The DM of the successful run did a great job keeping it running, but I also thought it was important for us to be communicative to him about how we were doing, what we were planning, and so on. It could be really easily to fall into an “Us vs. Them” attitude on both sides, but we both enjoyed it more and it ran smoothly because the DM wanted to have it be as fun as possible within the constraints of the scenario and challenge us as much as he could within those same rules.

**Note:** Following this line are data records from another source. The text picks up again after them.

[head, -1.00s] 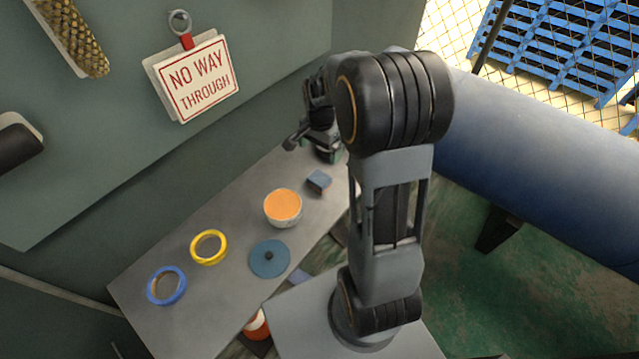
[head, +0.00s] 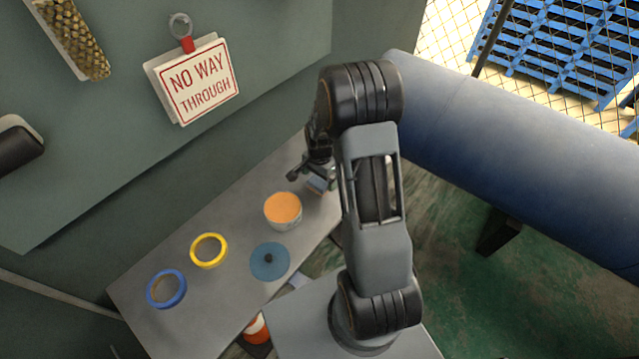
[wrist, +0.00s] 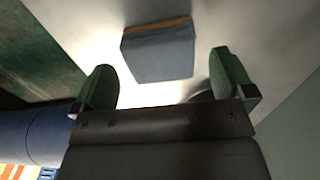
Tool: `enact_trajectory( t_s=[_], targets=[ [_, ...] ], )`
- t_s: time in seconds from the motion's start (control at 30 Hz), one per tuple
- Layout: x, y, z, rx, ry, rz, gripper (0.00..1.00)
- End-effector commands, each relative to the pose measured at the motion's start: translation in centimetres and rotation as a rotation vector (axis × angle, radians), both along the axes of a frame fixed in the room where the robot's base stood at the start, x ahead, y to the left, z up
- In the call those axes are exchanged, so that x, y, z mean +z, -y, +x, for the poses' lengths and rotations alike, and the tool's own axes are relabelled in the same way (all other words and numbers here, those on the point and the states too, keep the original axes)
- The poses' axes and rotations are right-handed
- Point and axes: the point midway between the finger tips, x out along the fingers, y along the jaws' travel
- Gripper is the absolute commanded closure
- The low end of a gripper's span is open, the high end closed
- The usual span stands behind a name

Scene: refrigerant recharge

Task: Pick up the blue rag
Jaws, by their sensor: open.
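The blue rag looks like a flat, folded, block-shaped piece with a brownish edge. In the wrist view the blue rag (wrist: 158,55) lies on the grey tabletop, ahead of my gripper and between the lines of its two green fingers. My gripper (wrist: 166,82) is open and empty, with a finger on each side and a gap to the rag. In the head view my gripper (head: 308,174) hangs over the far end of the table, and the rag (head: 319,186) shows partly beneath it. My gripper hides some of the rag there.
On the table (head: 190,325) stand an orange-topped round tub (head: 283,210), a blue disc (head: 269,262), a yellow tape roll (head: 209,251) and a blue tape roll (head: 166,289). The wall with a sign (head: 203,82) runs along the back. A large blue cylinder (head: 530,160) lies to the right.

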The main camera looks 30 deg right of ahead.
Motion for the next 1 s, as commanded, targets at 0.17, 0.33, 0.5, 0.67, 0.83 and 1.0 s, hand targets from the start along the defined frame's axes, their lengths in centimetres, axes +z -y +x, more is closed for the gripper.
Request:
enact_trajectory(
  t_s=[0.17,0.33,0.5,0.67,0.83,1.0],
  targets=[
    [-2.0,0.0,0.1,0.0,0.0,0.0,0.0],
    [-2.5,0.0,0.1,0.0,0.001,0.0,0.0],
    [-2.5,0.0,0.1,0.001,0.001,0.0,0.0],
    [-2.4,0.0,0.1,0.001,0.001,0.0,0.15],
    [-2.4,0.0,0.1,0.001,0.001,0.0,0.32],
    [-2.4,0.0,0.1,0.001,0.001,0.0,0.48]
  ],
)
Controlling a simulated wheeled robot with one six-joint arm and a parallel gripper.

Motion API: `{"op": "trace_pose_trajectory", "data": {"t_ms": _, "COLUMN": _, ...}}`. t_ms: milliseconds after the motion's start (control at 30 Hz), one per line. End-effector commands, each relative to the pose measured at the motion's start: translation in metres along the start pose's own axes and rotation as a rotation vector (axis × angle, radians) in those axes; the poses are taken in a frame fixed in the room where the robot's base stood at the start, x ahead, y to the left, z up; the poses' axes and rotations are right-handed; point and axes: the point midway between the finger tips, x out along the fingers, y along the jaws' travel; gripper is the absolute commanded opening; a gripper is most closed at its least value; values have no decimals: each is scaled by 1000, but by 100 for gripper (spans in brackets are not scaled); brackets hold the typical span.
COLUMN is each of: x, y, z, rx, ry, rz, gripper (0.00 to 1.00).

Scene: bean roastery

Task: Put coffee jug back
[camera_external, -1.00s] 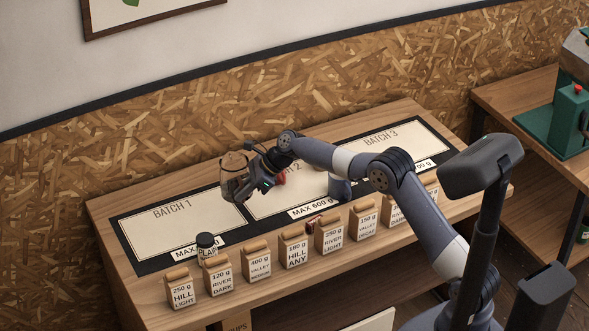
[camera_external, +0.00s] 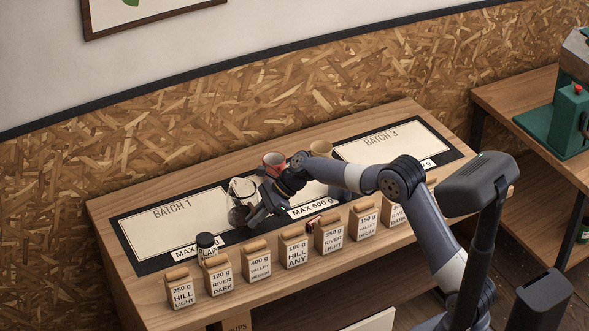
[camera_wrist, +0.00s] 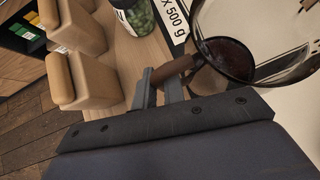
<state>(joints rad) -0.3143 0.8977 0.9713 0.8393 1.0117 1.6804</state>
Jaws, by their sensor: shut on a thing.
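The coffee jug (camera_external: 242,188) is clear glass and hangs over the mat (camera_external: 160,262) near the border between the BATCH 1 and BATCH 2 panels. It looks tilted. In the wrist view the jug (camera_wrist: 225,58) shows a dark brown round part inside its glass, and its brown handle (camera_wrist: 172,73) lies between the fingers. My gripper (camera_external: 262,203) is shut on that handle, at the jug's right in the external view. Whether the jug touches the mat cannot be told. The wrist hides part of it.
A red mug (camera_external: 273,161) and a tan cup (camera_external: 320,149) stand behind my arm. A black-lidded jar (camera_external: 206,243) with green beans is left of the jug. Several labelled bags (camera_external: 258,264) line the front edge. BATCH 1 panel (camera_external: 165,228) is mostly clear.

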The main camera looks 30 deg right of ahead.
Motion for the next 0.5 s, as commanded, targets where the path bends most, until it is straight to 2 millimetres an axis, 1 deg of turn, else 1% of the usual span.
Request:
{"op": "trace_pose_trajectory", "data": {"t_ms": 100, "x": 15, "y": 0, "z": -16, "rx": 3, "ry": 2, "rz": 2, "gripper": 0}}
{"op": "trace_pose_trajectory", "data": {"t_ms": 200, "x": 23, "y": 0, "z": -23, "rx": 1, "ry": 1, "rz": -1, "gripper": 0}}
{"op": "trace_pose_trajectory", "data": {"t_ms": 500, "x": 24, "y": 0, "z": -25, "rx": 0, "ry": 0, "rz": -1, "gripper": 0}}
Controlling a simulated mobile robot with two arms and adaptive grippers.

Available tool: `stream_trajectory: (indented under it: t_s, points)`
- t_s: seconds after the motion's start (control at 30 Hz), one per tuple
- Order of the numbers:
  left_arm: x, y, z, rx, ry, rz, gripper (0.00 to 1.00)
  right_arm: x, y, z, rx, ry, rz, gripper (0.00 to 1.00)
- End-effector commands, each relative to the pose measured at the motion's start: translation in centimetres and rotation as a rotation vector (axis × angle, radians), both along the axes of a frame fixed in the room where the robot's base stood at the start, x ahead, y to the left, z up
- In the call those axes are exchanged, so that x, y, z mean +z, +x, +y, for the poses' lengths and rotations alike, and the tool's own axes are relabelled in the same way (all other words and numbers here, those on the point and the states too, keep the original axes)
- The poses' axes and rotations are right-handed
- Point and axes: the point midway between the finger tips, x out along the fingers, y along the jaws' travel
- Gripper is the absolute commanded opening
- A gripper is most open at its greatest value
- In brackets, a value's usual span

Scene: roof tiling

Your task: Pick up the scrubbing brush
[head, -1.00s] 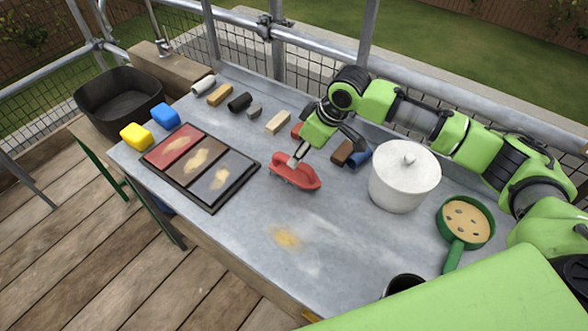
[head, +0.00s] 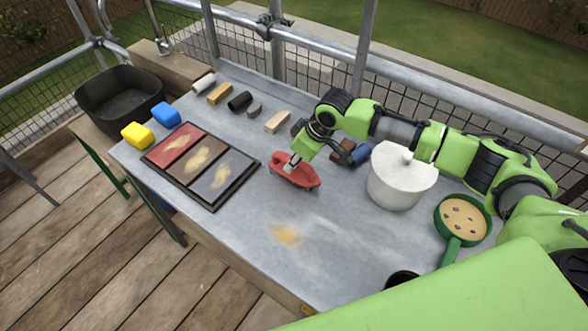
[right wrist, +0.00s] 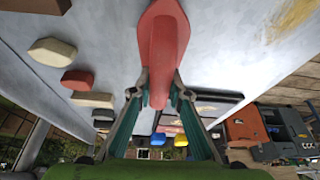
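The red scrubbing brush (head: 296,173) lies on the grey table, right of the framed colour panels. It also shows in the right wrist view (right wrist: 162,38), its narrow end pointing towards my gripper. My right gripper (head: 292,160) is at the brush's upper left part. In the right wrist view my right gripper's fingertips (right wrist: 161,82) sit against both sides of the narrow end, with no clear gap. The brush looks still at table height. Its bristles are mostly hidden. My left gripper is not in view.
The framed panels (head: 243,189) lie left of the brush. A white lidded pot (head: 397,187) stands to the right, with a green-handled pan (head: 462,222) beyond it. Several small blocks, a blue sponge (head: 166,115) and a yellow sponge (head: 137,135) line the back and left. Bare table lies in front, with a yellowish stain (head: 286,234).

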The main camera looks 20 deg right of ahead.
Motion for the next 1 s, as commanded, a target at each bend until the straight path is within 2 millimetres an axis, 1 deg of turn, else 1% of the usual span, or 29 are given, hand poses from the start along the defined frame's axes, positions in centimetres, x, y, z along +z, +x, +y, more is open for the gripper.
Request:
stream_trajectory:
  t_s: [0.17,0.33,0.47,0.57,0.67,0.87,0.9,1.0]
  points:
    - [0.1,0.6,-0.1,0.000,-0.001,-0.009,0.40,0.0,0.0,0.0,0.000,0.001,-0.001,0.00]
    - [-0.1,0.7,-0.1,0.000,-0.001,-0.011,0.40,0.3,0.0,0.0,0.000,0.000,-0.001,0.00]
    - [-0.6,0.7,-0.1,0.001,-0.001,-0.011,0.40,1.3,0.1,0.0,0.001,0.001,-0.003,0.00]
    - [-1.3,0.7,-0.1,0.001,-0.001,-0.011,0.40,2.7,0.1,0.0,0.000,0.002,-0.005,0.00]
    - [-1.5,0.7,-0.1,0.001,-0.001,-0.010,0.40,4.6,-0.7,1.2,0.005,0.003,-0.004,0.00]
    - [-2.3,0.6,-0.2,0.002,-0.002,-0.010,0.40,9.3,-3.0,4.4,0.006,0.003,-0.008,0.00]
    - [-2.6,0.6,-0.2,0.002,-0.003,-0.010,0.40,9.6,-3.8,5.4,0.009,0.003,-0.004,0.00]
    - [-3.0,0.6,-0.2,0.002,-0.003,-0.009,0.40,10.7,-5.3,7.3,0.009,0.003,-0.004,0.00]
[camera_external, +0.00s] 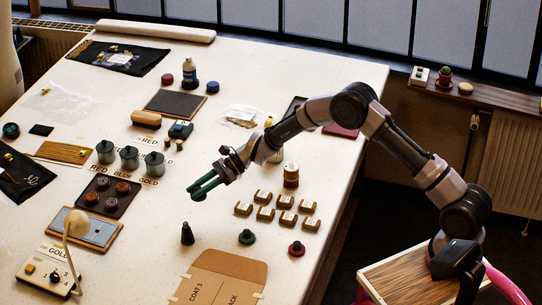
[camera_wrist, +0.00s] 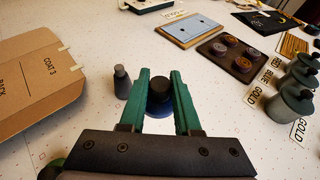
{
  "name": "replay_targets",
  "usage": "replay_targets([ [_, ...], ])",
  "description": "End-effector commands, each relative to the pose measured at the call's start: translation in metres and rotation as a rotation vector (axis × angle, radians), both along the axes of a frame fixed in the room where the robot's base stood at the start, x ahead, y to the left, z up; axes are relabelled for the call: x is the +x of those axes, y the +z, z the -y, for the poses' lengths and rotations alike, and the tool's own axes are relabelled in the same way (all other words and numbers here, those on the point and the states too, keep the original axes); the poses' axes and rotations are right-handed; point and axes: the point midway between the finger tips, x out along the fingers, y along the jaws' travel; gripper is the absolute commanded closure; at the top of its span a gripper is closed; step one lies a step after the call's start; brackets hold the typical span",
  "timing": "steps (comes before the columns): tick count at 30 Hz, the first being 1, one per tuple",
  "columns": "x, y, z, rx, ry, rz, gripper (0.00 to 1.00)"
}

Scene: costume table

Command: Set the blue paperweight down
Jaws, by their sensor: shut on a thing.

At the same time, we ran into one of my bigger complaints with 4e in general, which is exascerbated by the time limit: it’s easy to unintentionally cheat. Even when using the Alea colored magnet markers to indicated statues, it was really easy to forget that we were weakened, or to remember to take a save, and so on. Even as an experienced DM during my regular games, I have trouble remembering to do everything for every monster, and so I can only imagine what it’s like under a time limit. There were lots of “go back in time” moments to remember to take ongoing damage and roll saves and such. (As GDG suggests for players, go for pure damage, since ongoing might not get remembered).
That issue aside, it was a ton of fun, and drove us to near-obsessive levels in our quest to beat it. And any game that can cause that kind of reaction has really got something going for it.